───── Material ─────

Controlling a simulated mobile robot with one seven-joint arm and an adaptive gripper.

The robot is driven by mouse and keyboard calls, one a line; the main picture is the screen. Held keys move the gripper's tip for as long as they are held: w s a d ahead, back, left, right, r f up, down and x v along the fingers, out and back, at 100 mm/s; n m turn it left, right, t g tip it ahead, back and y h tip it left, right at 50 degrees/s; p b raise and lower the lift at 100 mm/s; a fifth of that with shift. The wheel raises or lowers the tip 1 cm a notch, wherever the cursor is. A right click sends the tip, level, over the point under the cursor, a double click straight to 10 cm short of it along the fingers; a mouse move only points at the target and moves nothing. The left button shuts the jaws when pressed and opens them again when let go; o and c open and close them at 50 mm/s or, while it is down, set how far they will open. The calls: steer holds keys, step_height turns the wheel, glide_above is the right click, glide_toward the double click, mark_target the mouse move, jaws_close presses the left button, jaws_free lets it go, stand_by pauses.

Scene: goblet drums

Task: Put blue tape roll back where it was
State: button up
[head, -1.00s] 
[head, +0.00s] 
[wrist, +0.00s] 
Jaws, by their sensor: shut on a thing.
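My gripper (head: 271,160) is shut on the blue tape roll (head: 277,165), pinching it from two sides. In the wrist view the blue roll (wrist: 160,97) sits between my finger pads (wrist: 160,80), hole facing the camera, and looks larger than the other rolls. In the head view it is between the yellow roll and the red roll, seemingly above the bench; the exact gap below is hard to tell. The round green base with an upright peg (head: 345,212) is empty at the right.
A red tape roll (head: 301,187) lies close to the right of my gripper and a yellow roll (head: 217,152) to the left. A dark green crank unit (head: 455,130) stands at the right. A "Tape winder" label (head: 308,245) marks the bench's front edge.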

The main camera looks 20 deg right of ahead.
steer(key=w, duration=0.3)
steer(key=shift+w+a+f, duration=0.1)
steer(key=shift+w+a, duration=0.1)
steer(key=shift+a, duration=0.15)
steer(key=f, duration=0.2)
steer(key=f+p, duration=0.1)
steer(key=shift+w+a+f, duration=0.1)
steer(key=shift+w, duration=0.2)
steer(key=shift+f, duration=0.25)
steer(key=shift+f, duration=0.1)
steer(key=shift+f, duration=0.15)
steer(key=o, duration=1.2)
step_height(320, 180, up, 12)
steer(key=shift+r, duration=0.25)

─────

# What is needed
Write out all the lines again, exactly as they are.

# Finished task
Controlling a simulated mobile robot with one seven-joint arm and an adaptive gripper.

The robot is driven by mouse and keyboard calls, one a line; the main picture is the screen. Held keys move the gripper's tip for as long as they are held: w s a d ahead, back, left, right, r f up, down and x v along the fingers, out and back, at 100 mm/s; n m turn it left, right, t g tip it ahead, back and y h tip it left, right at 50 degrees/s; p b raise and lower the lift at 100 mm/s; a fifth of that with shift. The wheel raises or lowers the tip 1 cm a notch, wherever the cursor is. A right click sends the tip, level, over the point under the cursor, a double click straight to 10 cm short of it along the fingers; a mouse move only points at the target and moves nothing. The left button shuts the jaws when pressed and opens them again when let go; o and c open and close them at 50 mm/s or, while it is down, set how far they will open. The calls: steer holds keys, step_height turns the wheel, glide_above is the right click, glide_toward the double click, mark_target the mouse move, jaws_close presses the left button, jaws_free lets it go, stand_by pauses.

Scene: goblet drums

Task: Put blue tape roll back where it was
State: button up
[head, -1.00s] 
[head, +0.00s] 
[wrist, +0.00s] 
Jaws, by their sensor: shut on a thing.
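My gripper (head: 271,160) is shut on the blue tape roll (head: 277,165), pinching it from two sides. In the wrist view the blue roll (wrist: 160,97) sits between my finger pads (wrist: 160,80), hole facing the camera, and looks larger than the other rolls. In the head view it is between the yellow roll and the red roll, seemingly above the bench; the exact gap below is hard to tell. The round green base with an upright peg (head: 345,212) is empty at the right.
A red tape roll (head: 301,187) lies close to the right of my gripper and a yellow roll (head: 217,152) to the left. A dark green crank unit (head: 455,130) stands at the right. A "Tape winder" label (head: 308,245) marks the bench's front edge.

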The main camera looks 20 deg right of ahead.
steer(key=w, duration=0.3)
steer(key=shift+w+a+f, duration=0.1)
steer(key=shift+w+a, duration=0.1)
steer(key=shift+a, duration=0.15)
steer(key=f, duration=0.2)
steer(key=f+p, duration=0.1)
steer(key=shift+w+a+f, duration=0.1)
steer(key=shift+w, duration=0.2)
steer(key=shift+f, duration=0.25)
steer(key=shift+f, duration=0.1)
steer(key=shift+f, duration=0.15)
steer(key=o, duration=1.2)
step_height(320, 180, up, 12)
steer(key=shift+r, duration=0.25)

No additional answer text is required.